Rebuild of Aurora's 4-year-old skate park to cost $600,000
'Significant deficiencies' found in original construction project, warranty period lapsed
July 24, 2019
Aurora’s four-year-old skate park is being rebuilt.
Town council has approved the $600,000 budget to move the project that will reconstruct the paved park located at the Aurora Family Leisure Complex forward.
A recent report presented to council by Parks Manager Sara Tienkamp pointed out the skate park is a highly used town facility and will pose a safety risk to users if the park is not reconstructed.
The cracking and delaminating of the concrete led to an uneven and rough skate surface, increasing the risk of injury to users, as skateboard wheels require a smooth level surface to travel. In addition, pooling water also poses a threat to patrons.
“Now that the budget has been approved, town staff are scoping out the project in order to get it out to tender,” CAO Doug Nadorozny said.
The staff report presented to council indicated the park was constructed by Jasper Construction and opened for public use in the spring of 2015. However, after its first winter, issues with the concrete surfacing of the skate park appeared “almost immediately” including significant cracking believed to be caused by the retention of water underneath the concrete surface, delaminating of concrete surfaces, water not draining through the drains and poor grading and possible incorrect installation.
“At first, the problem that was appearing seemed minor on the surface,” Nadorozny explained. “We figured it was just settling following construction and town staff considered it a minor repair and patched it.”
However, the issues continued to reoccur, indicating the facility couldn’t still be settling and that there was a larger issue than a minor crack.
In 2018, the town’s Community Services Department brought in Greenview Environmental Management Ltd. to investigate the deterioration, provide remedial alternatives and provide a cost.
The company found a number of “critical deficiencies” related to design and construction including an insufficient layer of free-draining aggregate material to avoid the collection of water underneath the concrete slab, an insufficient amount of rebar reinforcement installed in the concrete and the concrete did not meet the required strength requirements.
As such, Greenview recommended the town replace the skate park with a properly engineered and constructed structure to ensure safe, long term, recreational use of the facility with minimal ongoing maintenance costs and risk.
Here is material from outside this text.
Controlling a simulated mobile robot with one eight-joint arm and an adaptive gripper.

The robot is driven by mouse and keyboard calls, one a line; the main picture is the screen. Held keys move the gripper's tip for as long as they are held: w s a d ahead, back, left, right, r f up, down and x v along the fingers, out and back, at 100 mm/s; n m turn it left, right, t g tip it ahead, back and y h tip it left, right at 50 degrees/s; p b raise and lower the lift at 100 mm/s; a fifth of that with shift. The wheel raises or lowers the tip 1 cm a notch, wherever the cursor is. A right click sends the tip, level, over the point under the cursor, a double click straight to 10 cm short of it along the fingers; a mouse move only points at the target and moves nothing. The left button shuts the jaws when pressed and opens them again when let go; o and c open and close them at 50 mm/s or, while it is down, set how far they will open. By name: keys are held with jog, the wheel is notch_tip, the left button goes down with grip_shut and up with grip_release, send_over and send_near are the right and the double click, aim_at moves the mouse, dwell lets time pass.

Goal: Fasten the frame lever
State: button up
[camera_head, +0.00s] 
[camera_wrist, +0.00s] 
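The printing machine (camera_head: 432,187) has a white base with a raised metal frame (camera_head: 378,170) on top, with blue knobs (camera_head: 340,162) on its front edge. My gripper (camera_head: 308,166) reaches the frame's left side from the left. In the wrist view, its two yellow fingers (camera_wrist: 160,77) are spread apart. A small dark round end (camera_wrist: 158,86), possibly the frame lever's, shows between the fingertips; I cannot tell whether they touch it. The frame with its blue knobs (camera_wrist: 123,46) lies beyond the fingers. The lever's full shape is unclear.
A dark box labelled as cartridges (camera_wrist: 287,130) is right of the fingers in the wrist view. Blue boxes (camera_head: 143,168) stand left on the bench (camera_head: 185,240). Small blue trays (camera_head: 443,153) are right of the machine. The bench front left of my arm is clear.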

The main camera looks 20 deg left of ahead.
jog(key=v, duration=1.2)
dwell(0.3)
“Traditionally there is about a 2-year warranty on these kinds of projects and by the time we had realized there was a large issue, too much time had passed,” Nadorozny responded when asked why the town is paying for the rebuild. “It wasn’t anything we missed in the contract but next time we have an issue with a project we will be more quick to raise a flag on it.”
The project is of a large enough nature that it is possible to change design elements of the park should it be needed or desired, he confirmed. Community input will be utilized to determine that and the town is in the process of planning a skateboard event at the park to engage local youth in a question and answer manner to gain input on the current design and any potential changes.
The town also plans to survey users for the same reason.
A formal timeline for the project has yet to be set but the town anticipated the completion of the design and contract to be awarded early in 2020.
In the meantime, the skate park is inspected daily, April through November, by parks staff ensuring the facility is safe for use as per the town’s park maintenance standard service levels.
Staff also continue to patch and grind the concrete deficiencies, utilizing various measures and methods to help mitigate the ongoing problems and reduce risk to users.